Trend 7: Schwächere Bewerber kommen langsam in den Fokus
Als Reaktion auf die sinkenden Schulabgängerzahlen nimmt die Bereitschaft der Unternehmen zu, die Anforderungen an die Bewerber abzusenken. Hier passiert eine rapide Entwicklung: 2010 waren nur acht Prozent der Unternehmen bereit, Abstriche bei der Bewerberqualifikation zu machen; 2011 waren es zwölf und 2012 bereits 16 Prozent der Unternehmen. Banken und Versicherungen indes sehen in der Absenkung der Anforderungen keine Antwort auf die unzureichende Anzahl an passgenauen Bewerbungen: Sie werben nun zunehmend um Studienabbrecher.

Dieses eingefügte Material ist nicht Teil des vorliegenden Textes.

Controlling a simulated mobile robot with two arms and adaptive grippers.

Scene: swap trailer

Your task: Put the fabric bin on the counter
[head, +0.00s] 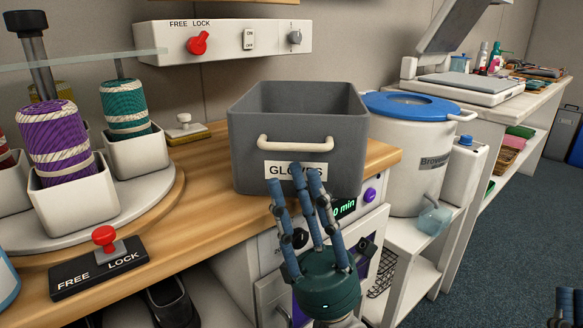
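The grey fabric bin (255,140) has a cream handle (296,146) and a "GLOVES" label, partly covered by my fingers. It is upright and looks empty in the part that shows. It is over the wooden counter (215,215), and its lower right corner appears to reach past the front edge. I cannot tell whether its whole base rests on the wood. My left gripper (300,185) is in front of the bin, fingers pointing up and apart, tips near the label below the handle. I cannot tell if they touch it. My right gripper (570,305) is cut off at the lower right.
A turntable (110,220) with thread spools in white cups stands left of the bin. A "FREE LOCK" switch (100,268) sits at the counter's front left. A white tub with a blue lid (410,106) stands close on the right.

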Trend 8: Verschiedene Unternehmen suchen die gleichen Bewerber für die gleichen Ausbildungsberufe
Gemäß Bundesinstitut für Berufsbildung existieren in Deutschland etwa 350 anerkannte Ausbildungsberufe (nach BBiG und HwO) – eine Zahl, die sich in den letzten zehn Jahren kaum verändert hat. Die Zahl der Neuabschlüsse von Ausbildungsverträgen betrug für das Ausbildungsjahr 2012 genau 551 272, wobei alleine auf die ersten 25 Ränge 326 331 Abschlüsse entfielen, was einem Anteil von 59,2 Prozent (gemessen an der Gesamtanzahl der abgeschlossenen Ausbildungsverträge) entspricht. Kurzum: Verschiedene Unternehmen suchen die besten und passgenauen Bewerber für die gleichen Ausbildungsberufe – und das bedeutet: noch mehr Wettbewerb.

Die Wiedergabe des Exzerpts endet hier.